O Zé, quando moleque, jamais poderia imaginar que um dia iria trabalhar naquele estádio, onde passou sua infância e viveu os melhores anos de sua vida. Viu Garrincha entortar seus marcadores, os chamados ‘Joões’, viu Didi, Quarentinha, Amarildo e Zagalo, do inesquecível Botafogo, o time da estrela solitária. Também o Flamengo, o rubro-negro de Joel, Moacyr, Henrique, Dida e Zagalo, ataque de seleção. Sem contar Dorval, Mengálvio, Coutinho, Pelé e Pepe, que dispensava comentários, quando o Santos se exibia no Maracanã. O Zé viu muito mais. Assistiu ao vivo e a cores ao milésimo gol do Pelé. Estava nas arquibancadas, rabudo, justo atrás do gol que o Rei bateu o pênalti histórico e dedicou o feito às criancinhas.

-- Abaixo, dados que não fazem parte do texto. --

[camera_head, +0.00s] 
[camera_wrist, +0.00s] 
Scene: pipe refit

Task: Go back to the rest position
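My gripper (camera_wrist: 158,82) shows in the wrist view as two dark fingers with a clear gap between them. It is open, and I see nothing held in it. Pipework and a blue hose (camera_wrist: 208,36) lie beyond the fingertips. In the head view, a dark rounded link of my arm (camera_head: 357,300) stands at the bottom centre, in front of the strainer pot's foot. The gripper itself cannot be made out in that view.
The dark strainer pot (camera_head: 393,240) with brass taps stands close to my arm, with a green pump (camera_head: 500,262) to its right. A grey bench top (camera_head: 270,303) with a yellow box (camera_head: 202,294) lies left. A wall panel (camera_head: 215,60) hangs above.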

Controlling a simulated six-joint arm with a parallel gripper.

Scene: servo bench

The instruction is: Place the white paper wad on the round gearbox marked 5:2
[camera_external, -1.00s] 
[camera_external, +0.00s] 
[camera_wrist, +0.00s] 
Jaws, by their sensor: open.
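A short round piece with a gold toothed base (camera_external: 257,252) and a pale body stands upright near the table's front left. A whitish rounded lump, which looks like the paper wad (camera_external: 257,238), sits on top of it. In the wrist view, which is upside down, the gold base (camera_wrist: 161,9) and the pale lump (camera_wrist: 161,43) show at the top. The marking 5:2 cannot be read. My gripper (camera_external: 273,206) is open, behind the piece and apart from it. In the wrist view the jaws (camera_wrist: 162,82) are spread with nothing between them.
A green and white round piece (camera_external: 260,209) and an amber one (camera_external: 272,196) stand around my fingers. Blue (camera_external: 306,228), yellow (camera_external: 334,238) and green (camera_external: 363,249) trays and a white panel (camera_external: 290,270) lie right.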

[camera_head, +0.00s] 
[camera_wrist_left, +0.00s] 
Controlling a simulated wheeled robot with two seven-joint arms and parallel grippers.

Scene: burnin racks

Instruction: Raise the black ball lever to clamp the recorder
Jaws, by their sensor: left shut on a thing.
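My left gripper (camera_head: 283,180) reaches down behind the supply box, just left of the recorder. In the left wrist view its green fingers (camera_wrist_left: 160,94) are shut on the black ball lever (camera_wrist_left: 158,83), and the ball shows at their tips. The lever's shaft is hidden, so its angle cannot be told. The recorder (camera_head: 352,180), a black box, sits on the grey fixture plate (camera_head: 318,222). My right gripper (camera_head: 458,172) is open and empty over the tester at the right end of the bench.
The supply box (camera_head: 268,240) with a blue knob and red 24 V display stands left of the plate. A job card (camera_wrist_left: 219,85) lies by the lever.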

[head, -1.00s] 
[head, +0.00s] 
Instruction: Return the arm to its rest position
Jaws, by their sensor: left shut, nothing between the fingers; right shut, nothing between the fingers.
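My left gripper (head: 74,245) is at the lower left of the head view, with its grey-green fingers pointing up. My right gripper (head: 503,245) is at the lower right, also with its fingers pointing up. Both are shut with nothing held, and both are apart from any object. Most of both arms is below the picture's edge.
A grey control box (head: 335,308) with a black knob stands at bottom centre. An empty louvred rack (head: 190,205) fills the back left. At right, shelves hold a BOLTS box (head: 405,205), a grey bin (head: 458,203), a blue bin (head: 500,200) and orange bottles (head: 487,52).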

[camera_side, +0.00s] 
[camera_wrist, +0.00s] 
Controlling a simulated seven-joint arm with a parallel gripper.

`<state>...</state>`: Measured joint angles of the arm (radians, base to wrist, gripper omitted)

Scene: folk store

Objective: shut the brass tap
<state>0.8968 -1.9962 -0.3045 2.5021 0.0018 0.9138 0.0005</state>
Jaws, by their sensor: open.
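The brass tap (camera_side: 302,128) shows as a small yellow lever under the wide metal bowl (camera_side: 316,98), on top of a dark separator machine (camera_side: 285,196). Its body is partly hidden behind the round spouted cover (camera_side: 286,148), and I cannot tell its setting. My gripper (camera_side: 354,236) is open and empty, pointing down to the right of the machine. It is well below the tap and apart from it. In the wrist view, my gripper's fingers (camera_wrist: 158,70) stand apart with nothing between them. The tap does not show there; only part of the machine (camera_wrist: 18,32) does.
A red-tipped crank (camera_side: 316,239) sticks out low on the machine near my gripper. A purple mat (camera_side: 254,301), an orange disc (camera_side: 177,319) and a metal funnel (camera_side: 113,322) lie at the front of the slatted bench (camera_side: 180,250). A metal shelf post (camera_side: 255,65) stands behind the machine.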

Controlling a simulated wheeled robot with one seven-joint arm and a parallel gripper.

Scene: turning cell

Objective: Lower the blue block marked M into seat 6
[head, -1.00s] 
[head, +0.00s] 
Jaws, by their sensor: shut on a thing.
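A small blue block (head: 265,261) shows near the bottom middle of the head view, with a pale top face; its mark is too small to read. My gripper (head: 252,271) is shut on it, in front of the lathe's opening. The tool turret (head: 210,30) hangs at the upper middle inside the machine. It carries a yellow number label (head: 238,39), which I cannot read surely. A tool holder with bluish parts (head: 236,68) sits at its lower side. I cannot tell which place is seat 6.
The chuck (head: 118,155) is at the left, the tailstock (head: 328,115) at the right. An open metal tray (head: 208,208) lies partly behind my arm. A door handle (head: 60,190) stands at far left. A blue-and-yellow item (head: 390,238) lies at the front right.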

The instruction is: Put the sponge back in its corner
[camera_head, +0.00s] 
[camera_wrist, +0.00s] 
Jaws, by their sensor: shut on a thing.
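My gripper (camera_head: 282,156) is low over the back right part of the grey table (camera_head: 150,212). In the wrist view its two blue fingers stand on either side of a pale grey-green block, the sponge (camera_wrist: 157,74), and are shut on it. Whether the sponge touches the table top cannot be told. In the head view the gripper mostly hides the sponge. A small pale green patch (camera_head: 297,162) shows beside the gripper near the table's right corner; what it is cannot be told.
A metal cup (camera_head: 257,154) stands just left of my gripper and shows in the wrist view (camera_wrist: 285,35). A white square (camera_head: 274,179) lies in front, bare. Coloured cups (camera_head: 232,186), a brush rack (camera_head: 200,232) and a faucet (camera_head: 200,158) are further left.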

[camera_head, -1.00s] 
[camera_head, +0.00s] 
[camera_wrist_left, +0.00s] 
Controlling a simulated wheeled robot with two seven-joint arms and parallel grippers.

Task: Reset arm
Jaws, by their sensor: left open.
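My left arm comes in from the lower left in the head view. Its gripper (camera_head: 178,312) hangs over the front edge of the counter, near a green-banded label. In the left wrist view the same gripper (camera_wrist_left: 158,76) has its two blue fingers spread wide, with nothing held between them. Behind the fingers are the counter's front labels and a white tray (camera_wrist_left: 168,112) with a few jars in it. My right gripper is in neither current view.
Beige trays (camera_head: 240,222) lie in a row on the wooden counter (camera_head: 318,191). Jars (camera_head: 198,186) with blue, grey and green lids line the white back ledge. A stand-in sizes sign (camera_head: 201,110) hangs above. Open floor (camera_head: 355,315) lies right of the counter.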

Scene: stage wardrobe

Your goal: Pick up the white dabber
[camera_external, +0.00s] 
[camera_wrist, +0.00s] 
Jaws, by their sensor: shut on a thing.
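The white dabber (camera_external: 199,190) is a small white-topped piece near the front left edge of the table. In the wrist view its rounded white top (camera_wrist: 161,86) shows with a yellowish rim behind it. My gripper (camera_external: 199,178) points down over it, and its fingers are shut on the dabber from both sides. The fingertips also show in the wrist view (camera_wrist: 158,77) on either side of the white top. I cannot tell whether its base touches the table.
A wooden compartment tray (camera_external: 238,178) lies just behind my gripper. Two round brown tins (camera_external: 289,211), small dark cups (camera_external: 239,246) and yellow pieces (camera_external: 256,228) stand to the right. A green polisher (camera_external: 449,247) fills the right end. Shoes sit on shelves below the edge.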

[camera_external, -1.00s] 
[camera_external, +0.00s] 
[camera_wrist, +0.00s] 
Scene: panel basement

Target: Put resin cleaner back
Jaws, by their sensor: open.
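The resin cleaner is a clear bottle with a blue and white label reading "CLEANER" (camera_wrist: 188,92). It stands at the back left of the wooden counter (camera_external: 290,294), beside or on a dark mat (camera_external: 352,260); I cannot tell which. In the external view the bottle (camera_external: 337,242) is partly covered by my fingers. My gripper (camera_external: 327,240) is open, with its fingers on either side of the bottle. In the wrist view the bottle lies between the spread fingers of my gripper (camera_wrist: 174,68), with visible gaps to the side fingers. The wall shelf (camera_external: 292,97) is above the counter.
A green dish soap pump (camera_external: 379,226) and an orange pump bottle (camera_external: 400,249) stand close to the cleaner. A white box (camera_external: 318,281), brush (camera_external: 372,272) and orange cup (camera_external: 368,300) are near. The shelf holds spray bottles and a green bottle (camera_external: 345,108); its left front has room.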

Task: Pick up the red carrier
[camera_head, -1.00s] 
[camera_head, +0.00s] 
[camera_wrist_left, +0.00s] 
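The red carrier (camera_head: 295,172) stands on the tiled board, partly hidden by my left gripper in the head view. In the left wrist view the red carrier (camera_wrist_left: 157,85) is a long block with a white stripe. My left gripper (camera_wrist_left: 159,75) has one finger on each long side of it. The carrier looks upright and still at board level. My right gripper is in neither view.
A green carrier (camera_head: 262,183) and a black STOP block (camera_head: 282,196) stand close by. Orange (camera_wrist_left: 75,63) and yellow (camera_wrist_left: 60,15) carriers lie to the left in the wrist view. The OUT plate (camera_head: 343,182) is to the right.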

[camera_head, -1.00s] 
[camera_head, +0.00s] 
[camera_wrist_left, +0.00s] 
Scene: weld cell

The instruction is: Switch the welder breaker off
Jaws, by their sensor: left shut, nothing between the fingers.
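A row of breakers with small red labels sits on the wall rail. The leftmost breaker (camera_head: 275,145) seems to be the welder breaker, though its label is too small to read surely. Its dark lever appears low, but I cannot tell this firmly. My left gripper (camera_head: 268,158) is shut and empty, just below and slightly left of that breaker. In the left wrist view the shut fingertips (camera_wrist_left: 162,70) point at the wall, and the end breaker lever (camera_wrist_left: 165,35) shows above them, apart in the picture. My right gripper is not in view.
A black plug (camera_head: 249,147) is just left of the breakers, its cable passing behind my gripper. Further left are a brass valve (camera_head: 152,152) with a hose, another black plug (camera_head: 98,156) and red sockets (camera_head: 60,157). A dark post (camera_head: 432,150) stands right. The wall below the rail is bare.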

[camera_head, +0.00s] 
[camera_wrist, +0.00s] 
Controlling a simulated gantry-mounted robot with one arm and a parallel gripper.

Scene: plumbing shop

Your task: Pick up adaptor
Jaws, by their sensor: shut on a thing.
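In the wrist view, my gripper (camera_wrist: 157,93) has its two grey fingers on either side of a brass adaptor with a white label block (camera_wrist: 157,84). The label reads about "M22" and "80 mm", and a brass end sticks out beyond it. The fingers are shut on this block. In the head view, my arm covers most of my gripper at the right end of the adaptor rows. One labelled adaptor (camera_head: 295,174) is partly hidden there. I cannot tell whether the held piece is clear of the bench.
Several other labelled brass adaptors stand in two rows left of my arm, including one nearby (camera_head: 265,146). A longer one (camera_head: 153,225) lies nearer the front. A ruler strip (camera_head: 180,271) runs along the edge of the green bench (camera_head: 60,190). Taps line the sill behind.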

O Zé, necessitado de uns trocados, chegou a se inscrever no concurso promovido pelo Jornal dos Sports, tradicional matutino carioca, impresso em papel cor-de-rosa, com o tema "Dê um slogan para Telê Santana e ganhe 5 mil cruzeiros”. O então jogador tinha apelidos pejorativos como ‘Fiapo’ e ‘Tarzan das Laranjeiras’, em razão do seu corpo franzino (Laranjeiras é o bairro do Rio de Janeiro onde fica a sede do Fluminense, time que Telê jogava na época). E ter esses apelidos para um jogador de um clube tido como de elite – conhecido como ‘Pó-de-Arroz’ (os Bambis da época!) –, pegava mal. Telê Santana tornou-se o ‘Fio de Esperança’. Não foi o Zé o vencedor do concurso. Infelizmente.

Depois de um tempo, pelos bons serviços prestados ao ‘maior do mundo’, Zé Baiano foi promovido: ficou responsável pelo placar. Justo o placar, para onde mais de 100 mil pessoas, em grandes jogos, dirigiam olhares de amor e ódio durante 90 minutos, no mínimo. E o Zé lá dentro, solitário, escondido, transpirando, com os olhos arregalados nas torcidas, nas bandeiras, no jogo, no juiz, nos ídolos, em tudo. Mais ligado do que todos!

Naquela época, o placar era feito à mão. Havia uma caixa com as letras do alfabeto, onde o funcionário montava os nomes dos times. Quando jogava Canto do Rio contra Vasco da Gama, por exemplo, já era problema. Muitas vezes, o Zé enganou-se com algumas consoantes e a galera não perdoou: ‘Burro! Burro!’ Sua mãe também era sempre lembrada pela torcida do time que sofria um gol anulado pelo juiz, e ele, atrapalhado pelo barulho ensurdecedor das arquibancadas, colocava o tento no placar.

Zé Baiano nunca esquentou a cabeça com esses apupos de torcedor fanático e mijão. Sempre foi um funcionário exemplar, zeloso de suas obrigações. Diz com orgulho que nunca faltou a um dia sequer de serviço. Nem quando seu menor se apresentou no teatro da escola.

O que mais o preocupava, na verdade, ao montar o placar do Maracanã, era quando jogava o B O N S U C E S S O.

— A gente confunde um pouco as letra. É esse que não acaba mais, meu rei! Viste?